As the Adjudicator noted that ” The messages were not vulgar or explicitly sexual, but were often flirtatious, coy and containing sexual innuendo.”

The adjudicator noted not only that a number of woman complained, but that the the activity continued even after a final warning was issued.

Ms Novick upheld that the dismissal was not unjust.

This is how the Adjudicator summarized the evidence:

12      Mr. Laurie does not deny making the comments referred to, many of which were in written form and filed at the hearing. While the messages will be outlined in detail below, recurring themes appeared. Mr.
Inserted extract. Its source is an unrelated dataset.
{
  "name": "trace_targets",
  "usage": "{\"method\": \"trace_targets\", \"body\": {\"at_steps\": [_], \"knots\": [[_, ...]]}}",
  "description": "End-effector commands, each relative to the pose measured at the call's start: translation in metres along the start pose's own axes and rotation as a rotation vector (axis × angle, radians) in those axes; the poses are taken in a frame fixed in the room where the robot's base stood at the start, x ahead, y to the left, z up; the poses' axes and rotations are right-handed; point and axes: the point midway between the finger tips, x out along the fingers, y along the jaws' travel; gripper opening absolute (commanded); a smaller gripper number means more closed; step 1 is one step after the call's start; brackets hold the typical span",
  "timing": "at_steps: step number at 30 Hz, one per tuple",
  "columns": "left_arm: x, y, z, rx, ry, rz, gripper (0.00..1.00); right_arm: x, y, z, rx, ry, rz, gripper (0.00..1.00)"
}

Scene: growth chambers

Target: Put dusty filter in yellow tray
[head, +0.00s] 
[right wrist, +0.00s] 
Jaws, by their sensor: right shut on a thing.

Laurie repeatedly referred to his colleagues as being “gorgeous” or “pretty”, sometimes stating “you are ridiculously beautiful” or “you looked perfectly gorgeous yesterday”. Many comments state that the Complainants’ husband or boyfriend is “the luckiest guy around”. There are innumerable messages in which the women were referred to with pet names or nicknames such as “princess” or “bella”. Some exchanges involve Mr. Laurie offering meals out at restaurants, trips to exotic places or bottles of wine. The messages were not vulgar or explicitly sexual, but were often flirtatious, coy and containing sexual innuendo.
13      Most notable was the sheer quantity of messages sent, which varied by the year and the level of work interaction he had with each of the Complainants. They were often sent daily and occasionally several times each day. Many messages were sent late at night, well after the evening team’s shift ended. The messages would often begin with a compliment regarding the womens’ work performance and would then reference their appearance or attractiveness. A typical example of this type of message is – “you did a super job yesterday and you looked gorgeous!”.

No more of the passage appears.